Houve algo particularmente desafiador em fazer A Filosofia na Alcova?
A cena da morte da mãe, para mim, foi bem difícil. Nunca havia trabalhado com cinema antes, mas pelo que estudei e pesquisei, por conta das conversas que tive com gente experiente na área, sabia que era muito difícil ter uma cena de morte, assim, em plano-sequência, sem cortes nem edição, a não ser a pós-produção corrigindo a cor. Essa cena tão forte, feita de tal maneira, foi um grande desafio. Gravávamos numa fábrica, sempre de madrugada. Já estava quase amanhecendo, próximo das 5h da manhã. Fizemos duas ou, talvez, três tomadas. Foi a cena que realizamos com mais pressa. Sobre a nudez, eu já estava acostumada em virtude da peça. Os atores tinham intimidade, então isso não foi realmente um problema.

 

Qual a diferença principal de interpretar a Eugénie nos palcos e nas telonas?

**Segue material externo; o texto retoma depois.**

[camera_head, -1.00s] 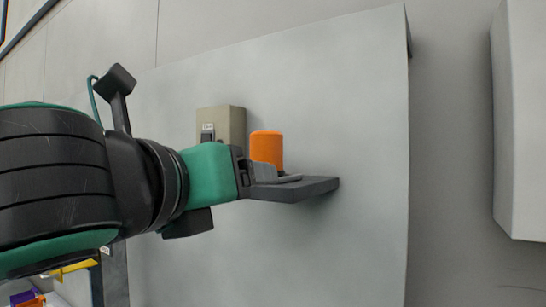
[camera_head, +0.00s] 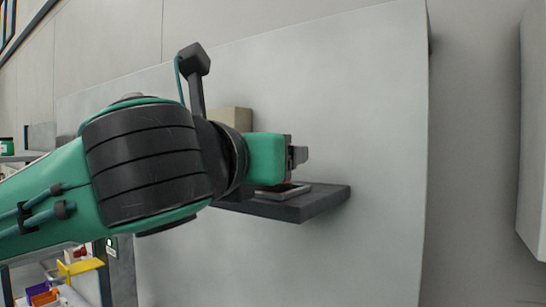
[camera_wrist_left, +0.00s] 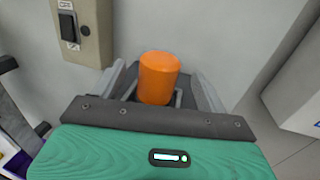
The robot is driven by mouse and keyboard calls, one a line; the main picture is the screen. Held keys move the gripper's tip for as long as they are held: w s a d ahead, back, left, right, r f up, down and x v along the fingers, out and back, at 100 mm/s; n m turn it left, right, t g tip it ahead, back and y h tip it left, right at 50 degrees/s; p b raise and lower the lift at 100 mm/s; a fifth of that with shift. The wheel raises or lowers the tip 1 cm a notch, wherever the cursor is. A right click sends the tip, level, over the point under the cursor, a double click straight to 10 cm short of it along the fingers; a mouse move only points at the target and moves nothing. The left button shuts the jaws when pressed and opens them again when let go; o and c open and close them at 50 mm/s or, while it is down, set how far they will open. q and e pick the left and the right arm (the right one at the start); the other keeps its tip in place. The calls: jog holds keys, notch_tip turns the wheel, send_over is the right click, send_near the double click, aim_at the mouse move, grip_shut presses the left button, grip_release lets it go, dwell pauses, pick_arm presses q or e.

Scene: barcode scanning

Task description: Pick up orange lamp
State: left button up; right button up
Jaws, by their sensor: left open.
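The orange lamp (camera_wrist_left: 158,78) is a rounded cylinder, seen in the left wrist view between the two fingers of my left gripper (camera_wrist_left: 160,72). The fingers are open, one on each side of it, with no clear contact. In the head view my left gripper (camera_head: 298,156) is above a dark shelf (camera_head: 312,207) on the wall panel, and the lamp is hidden behind it. A grey frame (camera_head: 283,191) lies on the shelf below the gripper. My right gripper is not in view.
A beige switch box (camera_wrist_left: 88,30) with a black switch is mounted on the panel; it also shows behind my arm in the head view (camera_head: 232,117). A pale block (camera_head: 534,140) stands at the right. The panel (camera_head: 375,130) right of the shelf is bare.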

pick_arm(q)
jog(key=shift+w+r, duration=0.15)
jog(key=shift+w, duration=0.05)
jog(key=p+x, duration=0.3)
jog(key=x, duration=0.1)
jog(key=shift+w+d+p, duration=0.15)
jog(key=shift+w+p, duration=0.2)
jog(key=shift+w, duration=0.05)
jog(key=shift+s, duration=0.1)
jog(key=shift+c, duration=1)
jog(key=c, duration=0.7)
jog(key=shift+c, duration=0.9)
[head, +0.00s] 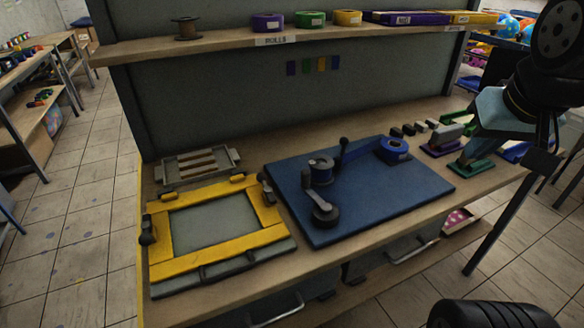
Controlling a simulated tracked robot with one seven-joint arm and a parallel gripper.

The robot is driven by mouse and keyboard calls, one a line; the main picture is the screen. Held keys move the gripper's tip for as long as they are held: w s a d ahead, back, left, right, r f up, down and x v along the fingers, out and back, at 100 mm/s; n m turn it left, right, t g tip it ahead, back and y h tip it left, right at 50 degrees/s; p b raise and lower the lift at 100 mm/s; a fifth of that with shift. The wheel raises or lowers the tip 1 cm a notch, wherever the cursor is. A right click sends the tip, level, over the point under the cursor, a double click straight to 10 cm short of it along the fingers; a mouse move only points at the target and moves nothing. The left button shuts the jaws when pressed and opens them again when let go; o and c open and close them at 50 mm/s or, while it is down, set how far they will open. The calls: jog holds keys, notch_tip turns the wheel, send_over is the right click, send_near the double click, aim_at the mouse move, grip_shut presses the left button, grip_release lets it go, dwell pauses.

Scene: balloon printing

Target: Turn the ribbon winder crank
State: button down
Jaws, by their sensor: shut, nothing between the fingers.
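The ribbon winder sits on a blue board (405,200) on the bench. It has a dark upright spool (320,168) and a blue ribbon roll (393,150) at the back right. A second dark arm ends in a round knob (325,213) at the front left. I cannot tell which is the crank. My gripper (546,128) is at the right, pointing down, well apart from the winder. It is shut and empty; its fingertips are dark and hard to make out.
A yellow frame press (158,240) stands left of the board, with a slatted grey rack (195,168) behind it. Stampers with purple (436,152) and green (470,168) bases stand at the right, near my arm. A shelf (215,45) with rolls overhangs the back.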

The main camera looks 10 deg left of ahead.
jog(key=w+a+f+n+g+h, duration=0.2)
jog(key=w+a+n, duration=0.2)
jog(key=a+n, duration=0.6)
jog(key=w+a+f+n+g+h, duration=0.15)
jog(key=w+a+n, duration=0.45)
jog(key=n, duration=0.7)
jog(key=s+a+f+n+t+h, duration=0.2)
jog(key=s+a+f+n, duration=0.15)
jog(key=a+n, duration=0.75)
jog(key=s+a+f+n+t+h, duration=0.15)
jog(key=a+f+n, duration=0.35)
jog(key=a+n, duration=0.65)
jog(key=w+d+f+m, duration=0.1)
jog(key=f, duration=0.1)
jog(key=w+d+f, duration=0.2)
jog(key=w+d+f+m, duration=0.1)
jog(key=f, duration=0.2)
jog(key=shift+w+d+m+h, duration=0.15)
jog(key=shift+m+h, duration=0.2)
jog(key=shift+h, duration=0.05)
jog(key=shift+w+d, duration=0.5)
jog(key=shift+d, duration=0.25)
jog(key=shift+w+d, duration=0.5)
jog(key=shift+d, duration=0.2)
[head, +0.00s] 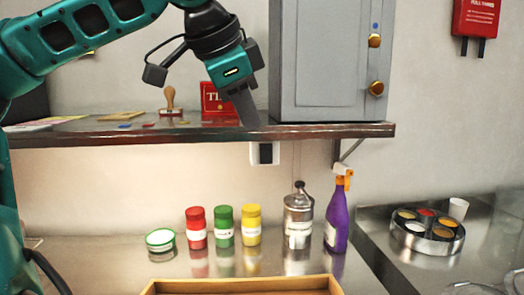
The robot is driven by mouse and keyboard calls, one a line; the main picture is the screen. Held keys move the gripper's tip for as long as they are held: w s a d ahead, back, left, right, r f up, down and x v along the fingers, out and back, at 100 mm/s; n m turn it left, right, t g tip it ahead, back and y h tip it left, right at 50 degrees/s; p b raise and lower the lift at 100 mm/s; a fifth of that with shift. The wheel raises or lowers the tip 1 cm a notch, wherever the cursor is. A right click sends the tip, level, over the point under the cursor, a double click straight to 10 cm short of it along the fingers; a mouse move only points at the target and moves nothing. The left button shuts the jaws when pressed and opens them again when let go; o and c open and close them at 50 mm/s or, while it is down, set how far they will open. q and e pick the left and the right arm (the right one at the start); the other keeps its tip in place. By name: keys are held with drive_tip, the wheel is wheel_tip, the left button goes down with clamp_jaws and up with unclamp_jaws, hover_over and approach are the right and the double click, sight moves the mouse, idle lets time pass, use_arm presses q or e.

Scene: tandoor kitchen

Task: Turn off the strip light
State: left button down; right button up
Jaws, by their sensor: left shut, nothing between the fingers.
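My left gripper (246,108) comes down from the top, shut and empty, its tips in front of the shelf (330,131) near its front edge. The strip light itself is not visible; the wall under the shelf looks warmly lit. My right gripper is out of view.
On the shelf stand a grey cabinet (322,62), a red sign (214,100) and a wooden stamp (170,102). Below are red (196,228), green (223,226) and yellow (251,225) jars, a metal canister (298,215), a purple spray bottle (337,222) and a wooden tray (240,285).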

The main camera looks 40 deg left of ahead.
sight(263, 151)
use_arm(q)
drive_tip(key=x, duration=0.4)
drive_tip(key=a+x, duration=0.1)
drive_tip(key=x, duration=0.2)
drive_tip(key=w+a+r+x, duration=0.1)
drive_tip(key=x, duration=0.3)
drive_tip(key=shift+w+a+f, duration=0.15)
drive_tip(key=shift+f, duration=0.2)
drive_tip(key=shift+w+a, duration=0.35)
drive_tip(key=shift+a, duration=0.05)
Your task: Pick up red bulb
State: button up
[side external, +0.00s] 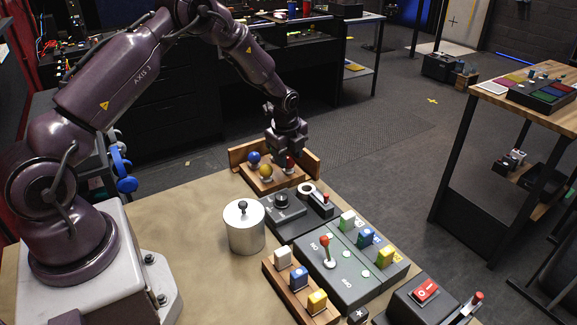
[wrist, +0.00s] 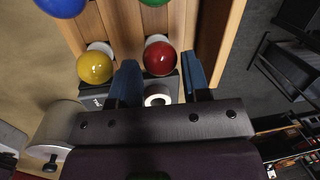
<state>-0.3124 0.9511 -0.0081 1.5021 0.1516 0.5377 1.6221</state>
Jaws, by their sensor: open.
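The red bulb (side external: 290,162) sits in the wooden rack (side external: 308,160) near the table's far edge. It also shows in the wrist view (wrist: 160,58), in a white socket. My gripper (side external: 288,150) is over the rack at the red bulb, pointing down. In the wrist view my gripper (wrist: 159,66) is open, with one blue finger on each side of the red bulb. The fingers do not appear closed on it. In the side view the gripper partly hides the bulb.
A yellow bulb (wrist: 94,67), a blue bulb (side external: 254,158) and a green bulb (wrist: 154,2) share the rack. A silver canister (side external: 245,229) stands nearby. Dark control boxes (side external: 283,215) with buttons and a joystick lie in front. The rack's raised wooden wall (wrist: 227,30) is close by.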

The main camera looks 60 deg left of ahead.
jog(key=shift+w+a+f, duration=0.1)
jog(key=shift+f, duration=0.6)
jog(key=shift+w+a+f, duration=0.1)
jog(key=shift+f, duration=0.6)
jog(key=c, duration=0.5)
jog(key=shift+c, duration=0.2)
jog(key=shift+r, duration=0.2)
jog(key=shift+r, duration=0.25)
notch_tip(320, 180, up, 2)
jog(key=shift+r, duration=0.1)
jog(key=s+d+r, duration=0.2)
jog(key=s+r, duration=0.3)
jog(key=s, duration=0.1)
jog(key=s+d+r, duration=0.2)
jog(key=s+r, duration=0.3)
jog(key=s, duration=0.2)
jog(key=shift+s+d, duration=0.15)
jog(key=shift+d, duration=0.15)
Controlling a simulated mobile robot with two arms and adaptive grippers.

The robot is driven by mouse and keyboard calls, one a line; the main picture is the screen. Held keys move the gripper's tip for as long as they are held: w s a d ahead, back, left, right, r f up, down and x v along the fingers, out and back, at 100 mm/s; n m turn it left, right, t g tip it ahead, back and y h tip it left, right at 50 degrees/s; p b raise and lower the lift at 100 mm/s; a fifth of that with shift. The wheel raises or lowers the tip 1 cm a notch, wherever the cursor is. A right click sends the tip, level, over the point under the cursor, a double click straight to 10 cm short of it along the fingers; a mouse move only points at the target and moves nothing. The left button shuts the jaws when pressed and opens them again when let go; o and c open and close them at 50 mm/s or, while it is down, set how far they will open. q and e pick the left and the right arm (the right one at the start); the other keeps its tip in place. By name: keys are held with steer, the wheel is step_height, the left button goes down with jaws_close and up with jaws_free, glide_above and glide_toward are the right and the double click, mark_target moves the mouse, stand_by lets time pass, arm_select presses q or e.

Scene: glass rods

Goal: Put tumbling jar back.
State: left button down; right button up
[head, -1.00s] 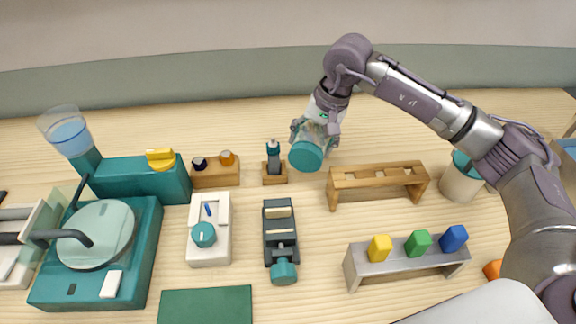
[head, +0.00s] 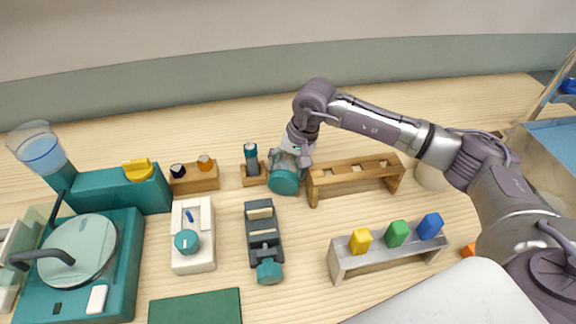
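The tumbling jar is a clear jar with a teal end (head: 284,181). It is at the middle of the head view, between a small wooden block with a dark and teal tool (head: 252,172) and a wooden slotted rack (head: 352,177). My right gripper (head: 290,160) reaches down from the right, its fingers shut around the clear part of the jar. The teal end faces the camera, low near the table. I cannot tell whether the jar touches the table. My left gripper is not in view.
A teal machine with a round clear lid (head: 77,240) stands at left. A white device (head: 194,235) and a dark tool (head: 263,240) lie in front. A metal rack (head: 388,252) holds yellow, green and blue pieces. A pale cup (head: 431,178) stands partly behind my arm.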

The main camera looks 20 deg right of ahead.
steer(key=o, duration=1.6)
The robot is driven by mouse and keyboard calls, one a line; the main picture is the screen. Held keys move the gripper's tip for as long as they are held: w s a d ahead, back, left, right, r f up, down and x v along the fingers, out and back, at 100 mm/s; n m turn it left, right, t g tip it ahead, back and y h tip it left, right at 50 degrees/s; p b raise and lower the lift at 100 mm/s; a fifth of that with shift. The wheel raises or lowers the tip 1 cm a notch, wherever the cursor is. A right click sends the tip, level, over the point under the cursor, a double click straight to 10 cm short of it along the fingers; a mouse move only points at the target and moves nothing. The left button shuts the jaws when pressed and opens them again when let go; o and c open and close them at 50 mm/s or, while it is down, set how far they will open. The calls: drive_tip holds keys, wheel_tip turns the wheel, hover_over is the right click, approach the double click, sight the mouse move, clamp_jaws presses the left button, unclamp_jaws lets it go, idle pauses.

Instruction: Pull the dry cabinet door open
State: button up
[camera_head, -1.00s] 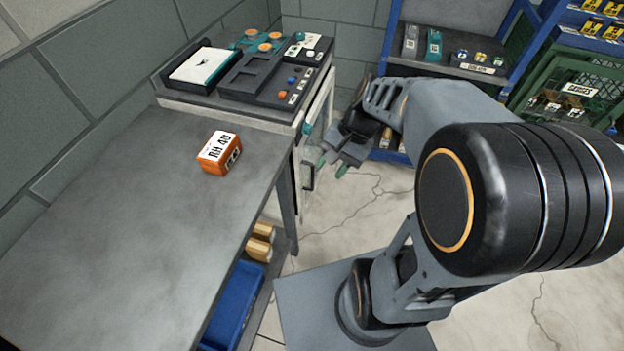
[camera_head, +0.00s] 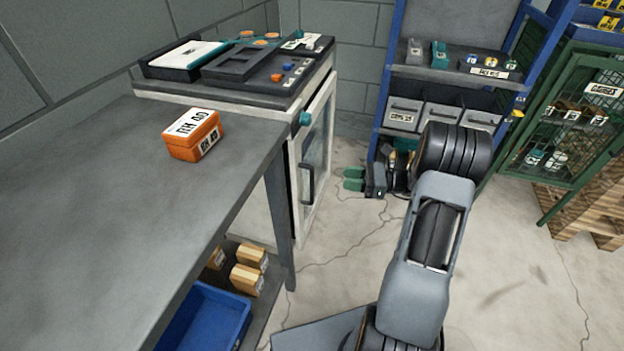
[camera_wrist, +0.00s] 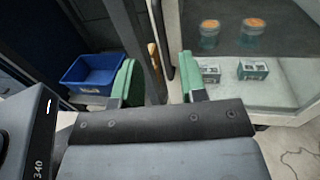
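The dry cabinet (camera_head: 319,150) is white with a glass door and stands beyond the workbench. Its door looks shut. A dark vertical handle (camera_head: 308,184) sits near the door's left edge. My gripper (camera_head: 354,179) is to the right of the handle, apart from it, with its green fingertips pointing left toward the door. In the wrist view my gripper (camera_wrist: 160,85) is open and empty, fingertips well apart. A dark upright bar, likely the handle (camera_wrist: 160,38), shows ahead between the fingers. Jars and small boxes show behind the glass (camera_wrist: 270,80).
The grey workbench (camera_head: 110,200) fills the left, with an orange box (camera_head: 192,136) on top and a blue bin (camera_head: 205,318) below. A blue shelf rack (camera_head: 381,90) and green mesh cage (camera_head: 560,145) stand behind. Floor before the door is clear.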

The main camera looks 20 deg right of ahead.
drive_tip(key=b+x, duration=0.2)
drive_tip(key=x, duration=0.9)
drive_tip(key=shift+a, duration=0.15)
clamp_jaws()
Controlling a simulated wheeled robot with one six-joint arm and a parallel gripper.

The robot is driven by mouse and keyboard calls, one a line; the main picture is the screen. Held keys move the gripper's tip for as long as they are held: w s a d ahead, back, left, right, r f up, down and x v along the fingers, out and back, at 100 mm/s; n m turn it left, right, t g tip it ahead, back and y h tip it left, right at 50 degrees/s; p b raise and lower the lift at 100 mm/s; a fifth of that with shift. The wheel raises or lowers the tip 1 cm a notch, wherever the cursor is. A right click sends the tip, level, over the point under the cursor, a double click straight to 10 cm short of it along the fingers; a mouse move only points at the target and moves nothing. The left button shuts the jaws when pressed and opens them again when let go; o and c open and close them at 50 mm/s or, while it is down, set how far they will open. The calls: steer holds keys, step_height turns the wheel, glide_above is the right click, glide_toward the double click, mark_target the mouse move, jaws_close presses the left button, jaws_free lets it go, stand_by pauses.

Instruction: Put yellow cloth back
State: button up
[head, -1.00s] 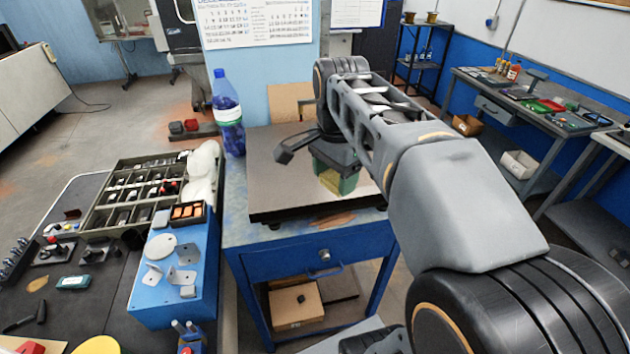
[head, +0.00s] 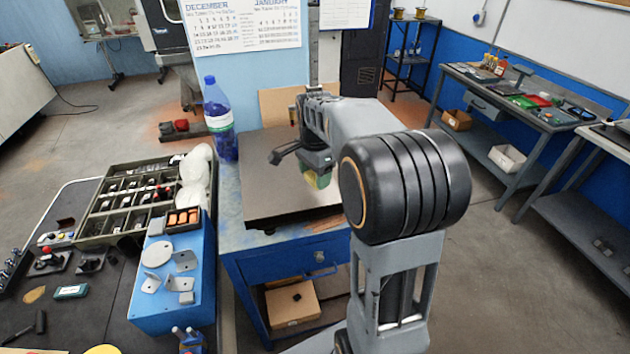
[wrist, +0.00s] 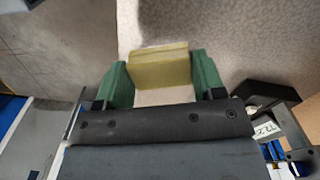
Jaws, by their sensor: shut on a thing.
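The yellow cloth (wrist: 160,67) is a folded, block-like piece between the two green fingers of my gripper (wrist: 160,85) in the wrist view. My gripper is shut on it. In the head view my gripper (head: 318,178) is over the dark plate (head: 265,200) on the blue cabinet, and a bit of the cloth (head: 322,180) shows below it. My arm partly hides the cloth and the plate's right side. I cannot tell whether the cloth touches the plate.
A blue box (head: 170,300) with metal parts and a compartment tray (head: 115,190) stand on the left bench. A workbench (head: 560,125) stands at the far right. The plate's front left is clear.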

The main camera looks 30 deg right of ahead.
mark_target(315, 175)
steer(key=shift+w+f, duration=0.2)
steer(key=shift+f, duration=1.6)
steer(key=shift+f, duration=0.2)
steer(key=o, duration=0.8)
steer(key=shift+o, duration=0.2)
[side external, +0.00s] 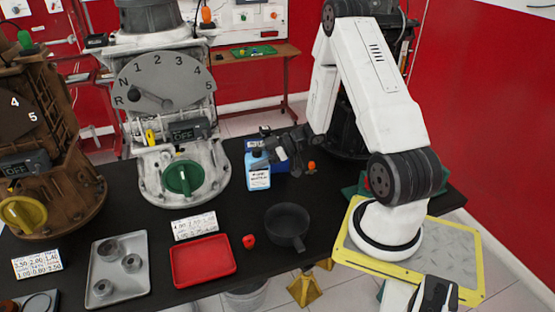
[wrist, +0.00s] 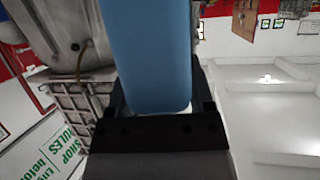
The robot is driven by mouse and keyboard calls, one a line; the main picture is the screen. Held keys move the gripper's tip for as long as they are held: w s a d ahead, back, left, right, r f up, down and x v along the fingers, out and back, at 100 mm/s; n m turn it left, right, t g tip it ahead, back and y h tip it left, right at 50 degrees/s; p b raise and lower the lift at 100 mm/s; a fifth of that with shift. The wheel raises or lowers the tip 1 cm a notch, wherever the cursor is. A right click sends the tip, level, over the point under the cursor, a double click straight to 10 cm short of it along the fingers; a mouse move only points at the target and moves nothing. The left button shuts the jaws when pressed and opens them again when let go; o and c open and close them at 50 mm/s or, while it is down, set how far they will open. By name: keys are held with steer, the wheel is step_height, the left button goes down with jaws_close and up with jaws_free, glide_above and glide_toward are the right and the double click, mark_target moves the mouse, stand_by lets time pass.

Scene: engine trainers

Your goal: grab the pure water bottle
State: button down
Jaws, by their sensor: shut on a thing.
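The pure water bottle (side external: 258,173) is light blue with a white label and a dark cap. It stands upright on the black table, right of the grey engine trainer, in the side view. My gripper (side external: 272,150) reaches it from the right at its upper part. In the wrist view the bottle's blue body (wrist: 150,55) fills the space between the two black fingers of my gripper (wrist: 158,92), which is shut on it. The side view does not show clearly whether the base touches the table. The fingertips are partly hidden there.
A dark pan (side external: 287,222) lies in front of the bottle. A red tray (side external: 203,262), a small red part (side external: 249,241) and a grey tray (side external: 118,280) with rings lie nearer the front. The grey trainer's green knob (side external: 183,178) is close on the left. An orange-topped item (side external: 311,165) stands right.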

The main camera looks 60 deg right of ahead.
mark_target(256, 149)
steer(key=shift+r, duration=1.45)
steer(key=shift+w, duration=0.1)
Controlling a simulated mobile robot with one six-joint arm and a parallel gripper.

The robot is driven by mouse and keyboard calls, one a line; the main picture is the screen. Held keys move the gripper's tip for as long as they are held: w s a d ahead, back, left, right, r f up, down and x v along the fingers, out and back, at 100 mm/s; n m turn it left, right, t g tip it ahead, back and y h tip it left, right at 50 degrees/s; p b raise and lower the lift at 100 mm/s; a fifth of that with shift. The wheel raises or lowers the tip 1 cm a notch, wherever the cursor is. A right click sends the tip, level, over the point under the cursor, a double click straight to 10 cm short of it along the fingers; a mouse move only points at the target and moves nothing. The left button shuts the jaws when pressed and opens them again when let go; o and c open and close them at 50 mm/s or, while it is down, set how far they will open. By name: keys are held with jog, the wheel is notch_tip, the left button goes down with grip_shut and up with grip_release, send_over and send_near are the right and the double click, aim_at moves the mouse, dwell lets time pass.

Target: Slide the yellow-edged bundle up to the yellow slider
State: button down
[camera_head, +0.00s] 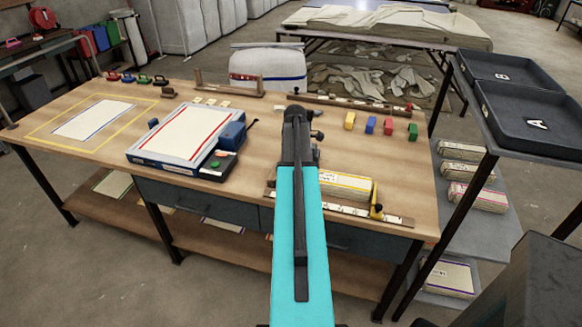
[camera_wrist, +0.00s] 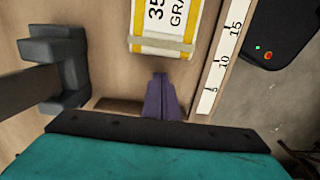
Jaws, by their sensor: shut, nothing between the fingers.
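The yellow-edged bundle (camera_head: 345,187) lies on the table along a ruler strip (camera_head: 337,209), its left part hidden behind my arm in the head view. The yellow slider (camera_head: 377,212) stands near the ruler's right end, close to the bundle's right end. In the wrist view the bundle (camera_wrist: 165,22) shows a yellow-banded near end and black print; the slider is out of frame. My gripper (camera_wrist: 161,80) is shut and empty, its purple fingertips facing that end with a small gap in the picture. In the head view the fingers are hidden by my arm.
The ruler (camera_wrist: 224,52) runs beside the bundle in the wrist view. A dark grey block (camera_wrist: 58,68) is left of the fingers. Coloured blocks (camera_head: 371,125) stand at the table's back right. A screen-like tray (camera_head: 180,135) lies left. Shelves with bundles (camera_head: 478,197) stand right.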

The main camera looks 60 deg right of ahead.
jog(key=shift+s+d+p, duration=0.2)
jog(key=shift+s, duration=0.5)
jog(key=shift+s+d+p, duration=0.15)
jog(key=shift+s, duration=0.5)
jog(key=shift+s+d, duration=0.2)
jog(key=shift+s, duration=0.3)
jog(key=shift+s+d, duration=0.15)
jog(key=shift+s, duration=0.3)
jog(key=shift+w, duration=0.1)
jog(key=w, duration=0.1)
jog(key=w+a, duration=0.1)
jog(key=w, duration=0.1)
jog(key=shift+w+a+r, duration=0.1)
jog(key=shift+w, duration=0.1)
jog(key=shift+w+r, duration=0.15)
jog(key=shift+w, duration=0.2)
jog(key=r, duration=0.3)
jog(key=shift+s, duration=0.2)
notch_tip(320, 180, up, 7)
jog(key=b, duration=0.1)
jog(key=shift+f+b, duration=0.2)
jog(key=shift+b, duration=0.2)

A voz. No começo, era bem fina e infantilizada. No fim, grave e rouca. Isso para que as pessoas notassem a mudança. Dois anos fazendo a peça, então, às vezes, eu me pegava infantilizando demais a voz. Já em relação à câmera, me senti muito travada no início, por conta das limitações de corpo, mas depois descobri que tinha mais a ganhar do que a perder, pois não era necessário exagerar tanto. Estávamos tão dentro do espetáculo, que não foi problemática essa transição. O Rodolfo e o Ivam (os diretores, tanto da peça quanto do filme) nos deram muita liberdade. Aliás, há cenas em que a marcação é a mesma do teatro. A preparação é que foi mais complicada, sobretudo para tirar o exagero de voz, os sotaques, para adequar isso ao cinema, para retrabalhar o que não funcionaria fora do teatro.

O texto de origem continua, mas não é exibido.